Skip the pictures. Repeat everything else in the records word for word.

▽

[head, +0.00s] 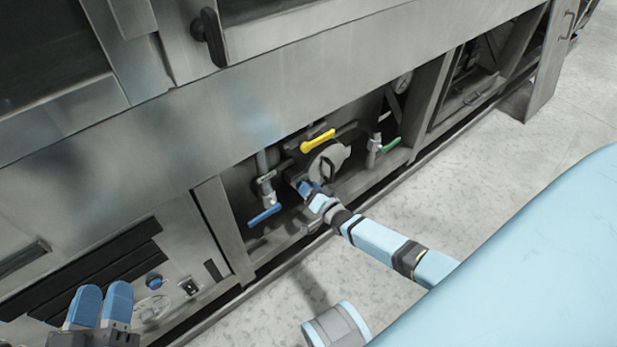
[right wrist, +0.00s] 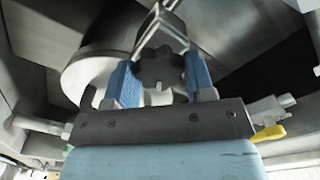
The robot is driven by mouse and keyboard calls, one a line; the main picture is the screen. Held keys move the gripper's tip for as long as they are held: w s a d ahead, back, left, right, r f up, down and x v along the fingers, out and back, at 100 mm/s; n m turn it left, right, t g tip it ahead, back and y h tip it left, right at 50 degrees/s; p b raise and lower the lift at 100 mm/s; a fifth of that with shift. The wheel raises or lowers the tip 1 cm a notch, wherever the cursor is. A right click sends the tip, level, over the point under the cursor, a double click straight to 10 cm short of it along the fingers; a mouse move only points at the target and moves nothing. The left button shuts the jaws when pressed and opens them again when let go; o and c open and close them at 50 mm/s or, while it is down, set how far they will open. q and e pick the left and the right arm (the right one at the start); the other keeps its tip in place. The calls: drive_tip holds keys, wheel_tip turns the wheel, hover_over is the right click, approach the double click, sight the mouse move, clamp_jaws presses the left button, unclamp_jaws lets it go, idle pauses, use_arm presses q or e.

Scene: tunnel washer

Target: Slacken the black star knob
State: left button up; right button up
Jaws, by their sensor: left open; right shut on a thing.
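The black star knob (right wrist: 160,70) shows in the right wrist view, in front of a round metal housing (right wrist: 90,72). My right gripper (right wrist: 160,80) has its two blue fingers on either side of the knob and is shut on it. In the head view my right gripper (head: 308,188) reaches into the low open bay, and the knob is hidden there by the gripper. My left gripper (head: 100,305) is open and empty at the lower left of the head view, in front of the machine's lower panel, away from the knob.
Around the knob in the bay are a yellow-handled valve (head: 318,140), a blue-handled valve (head: 265,215) and a green-handled valve (head: 390,145). A gauge (head: 402,82) sits at the bay's right. The bay's post (head: 222,228) stands to the left. The floor (head: 500,150) in front is clear.

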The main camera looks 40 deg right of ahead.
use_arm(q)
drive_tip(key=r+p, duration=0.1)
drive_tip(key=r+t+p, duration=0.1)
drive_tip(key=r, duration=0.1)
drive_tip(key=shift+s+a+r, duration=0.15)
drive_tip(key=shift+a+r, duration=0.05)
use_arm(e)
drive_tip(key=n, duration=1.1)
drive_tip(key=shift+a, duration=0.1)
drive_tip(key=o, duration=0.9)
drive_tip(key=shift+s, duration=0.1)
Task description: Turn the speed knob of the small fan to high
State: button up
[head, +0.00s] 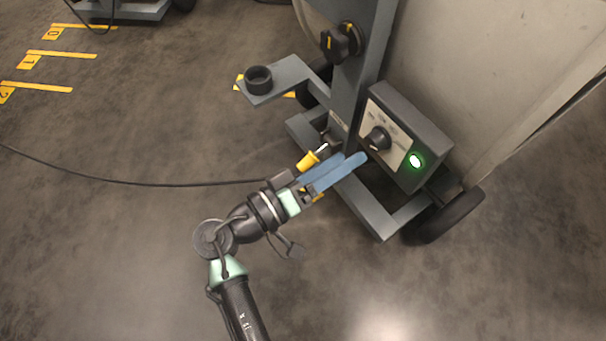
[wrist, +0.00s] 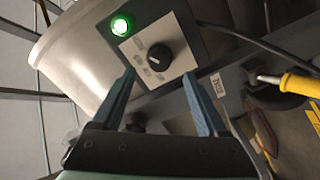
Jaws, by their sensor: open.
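The speed knob (head: 378,139) is a black round knob on the light face plate of a grey control box (head: 420,130) low on the fan's stand. A lit green lamp (head: 415,160) sits beside it. In the wrist view the knob (wrist: 159,60) shows between and beyond the fingertips, with a pale pointer mark and small labels too blurred to read. My gripper (head: 352,164) has two blue fingers, open and empty, short of the knob in the head view. In the wrist view the gripper (wrist: 160,78) points at the face plate, apart from the knob.
A yellow-handled plug or tool (head: 308,161) and a black cable lie close to my gripper. A second black knob (head: 341,41) is higher on the post. A bracket with a black cup (head: 258,79) juts left. Wheels and the stand's foot (head: 385,225) are below. The floor at left is open.

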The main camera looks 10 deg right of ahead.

△

▶ _Response_:
[head, +0.00s] 
[right wrist, +0.00s] 
The robot is driven by mouse and keyboard calls, one a line; the main picture is the screen. Held keys move the gripper's tip for as long as they are held: w s a d ahead, back, left, right, r f up, down and x v along the fingers, out and back, at 100 mm/s; n m turn it left, right, t g tip it ahead, back and y h tip it left, right at 50 degrees/s; p b raise and lower the lift at 100 mm/s; a fifth of that with shift. The wheel raises or lowers the tip 1 cm a notch, wherever the cursor is. A right click sends the tip, level, over the point under the cursor, a double click straight to 10 cm short of it along the fingers; a mouse move only points at the target and moves nothing. The left button shuts the jaws when pressed and opens them again when let go; o and c open and close them at 50 mm/s or, while it is down, set how far they will open. q and e pick the left and the right arm (the right one at the start); the other keeps its tip in place. The calls: drive_tip holds keys, wheel_tip turns the wheel, hover_over is the right click, approach the double click, sight the mouse move, clamp_jaws presses the left button, unclamp_jaws lets it go, idle pauses, use_arm presses q or e.

Scene: tunnel washer

Target: Slacken the black star knob
State: left button up; right button up
Jaws, by their sensor: left open; right shut on a thing.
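The black star knob (right wrist: 160,70) shows in the right wrist view, in front of a round metal housing (right wrist: 90,72). My right gripper (right wrist: 160,80) has its two blue fingers on either side of the knob and is shut on it. In the head view my right gripper (head: 308,188) reaches into the low open bay, and the knob is hidden there by the gripper. My left gripper (head: 100,305) is open and empty at the lower left of the head view, in front of the machine's lower panel, away from the knob.
Around the knob in the bay are a yellow-handled valve (head: 318,140), a blue-handled valve (head: 265,215) and a green-handled valve (head: 390,145). A gauge (head: 402,82) sits at the bay's right. The bay's post (head: 222,228) stands to the left. The floor (head: 500,150) in front is clear.

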The main camera looks 40 deg right of ahead.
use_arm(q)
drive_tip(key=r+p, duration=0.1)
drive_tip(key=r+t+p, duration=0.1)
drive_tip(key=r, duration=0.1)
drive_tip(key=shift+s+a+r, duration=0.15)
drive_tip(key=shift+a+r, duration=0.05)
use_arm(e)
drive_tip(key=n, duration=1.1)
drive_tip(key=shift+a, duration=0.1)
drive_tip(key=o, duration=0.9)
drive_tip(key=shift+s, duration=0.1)
Task description: Turn the speed knob of the small fan to high
State: button up
[head, +0.00s] 
[wrist, +0.00s] 
Jaws, by their sensor: open.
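The speed knob (head: 378,139) is a black round knob on the light face plate of a grey control box (head: 420,130) low on the fan's stand. A lit green lamp (head: 415,160) sits beside it. In the wrist view the knob (wrist: 159,60) shows between and beyond the fingertips, with a pale pointer mark and small labels too blurred to read. My gripper (head: 352,164) has two blue fingers, open and empty, short of the knob in the head view. In the wrist view the gripper (wrist: 160,78) points at the face plate, apart from the knob.
A yellow-handled plug or tool (head: 308,161) and a black cable lie close to my gripper. A second black knob (head: 341,41) is higher on the post. A bracket with a black cup (head: 258,79) juts left. Wheels and the stand's foot (head: 385,225) are below. The floor at left is open.

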The main camera looks 10 deg right of ahead.

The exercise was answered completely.